I discovered a couple of interesting things: if-statements comparing constant strings will optimize away, but switch statements will not; and given the three cases below, cases 1 and 2 reduce to effectively the same thing, but case 3 adds an extra 44 bytes and the generated code complexity increases noticeably. Switching which if-statement uses Address() makes no difference.

Case 1:

if fault.Mem().ValidAddress() {
	print(" mmar=", uintptr(arm.SCB.MMAR.Get()))
}
if fault.Bus().ValidAddress() {
	print(" bfar=", uintptr(arm.SCB.BFAR.Get()))
}

Case 2:

if addr, ok := fault.Mem().Address(); ok {
	print(" mmar=", addr)
}
if fault.Bus().ValidAddress() {
	print(" bfar=", uintptr(arm.SCB.BFAR.Get()))
}

Case 3:

if addr, ok := fault.Mem().Address(); ok {
	print(" mmar=", addr)
}
if addr, ok := fault.Bus().Address(); ok {
	print(" bfar=", addr)
}

[aykevl]

I discovered a couple of interesting things: if-statements comparing constant strings will optimize away, but switch statements will not

Huh that's interesting, I guess this is simply missing in the golang.org/x/tools/go/ssa package. However, it should not be very difficult to implement an optimization in TinyGo for this purpose.

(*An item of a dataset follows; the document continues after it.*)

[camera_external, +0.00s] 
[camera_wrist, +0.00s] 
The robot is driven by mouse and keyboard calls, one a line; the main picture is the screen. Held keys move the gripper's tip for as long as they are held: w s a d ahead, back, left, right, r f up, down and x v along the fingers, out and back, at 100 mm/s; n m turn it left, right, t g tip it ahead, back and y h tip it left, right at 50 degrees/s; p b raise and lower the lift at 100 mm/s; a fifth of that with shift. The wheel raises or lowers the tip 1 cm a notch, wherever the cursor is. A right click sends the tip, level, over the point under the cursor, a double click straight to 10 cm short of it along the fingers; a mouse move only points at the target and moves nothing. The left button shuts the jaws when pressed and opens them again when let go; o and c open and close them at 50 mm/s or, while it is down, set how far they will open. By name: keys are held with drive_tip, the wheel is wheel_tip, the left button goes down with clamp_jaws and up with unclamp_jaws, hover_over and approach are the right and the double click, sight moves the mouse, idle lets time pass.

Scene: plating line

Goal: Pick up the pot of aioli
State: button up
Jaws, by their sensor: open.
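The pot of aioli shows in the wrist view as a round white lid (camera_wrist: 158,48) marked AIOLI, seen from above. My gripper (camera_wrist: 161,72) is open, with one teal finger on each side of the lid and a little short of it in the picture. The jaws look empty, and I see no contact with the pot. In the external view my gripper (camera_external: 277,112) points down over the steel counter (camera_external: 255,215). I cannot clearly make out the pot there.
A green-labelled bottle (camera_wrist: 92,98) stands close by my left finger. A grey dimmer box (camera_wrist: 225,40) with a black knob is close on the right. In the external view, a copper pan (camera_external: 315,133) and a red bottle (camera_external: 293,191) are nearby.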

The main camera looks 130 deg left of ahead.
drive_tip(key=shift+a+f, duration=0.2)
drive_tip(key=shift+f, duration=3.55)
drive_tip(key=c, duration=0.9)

Note that once the code is in SSA form, there is no distinction between if and switch, everything is done with goto as that makes optimizations easier to implement.

given the three cases below, cases 1 and 2 reduce to effectively the same thing, but case 3 adds an extra 44 bytes and the generated code complexity increases noticeably. Switching which if-statement uses Address() makes no difference.

This is likely related to some optimization triggering or not (I'd guess inlining).

[firelizzard18]

Well, clearly I misunderstood the CPU field. That being said, I successfully implemented compiler-defined constants, though it's not pretty. I'd much rather manipulate the SSA or IR than inject a file, but all my attempts at the former failed miserably. I both attempted to insert a new constant and modify an existing constant, but everything I tried either failed or did nothing.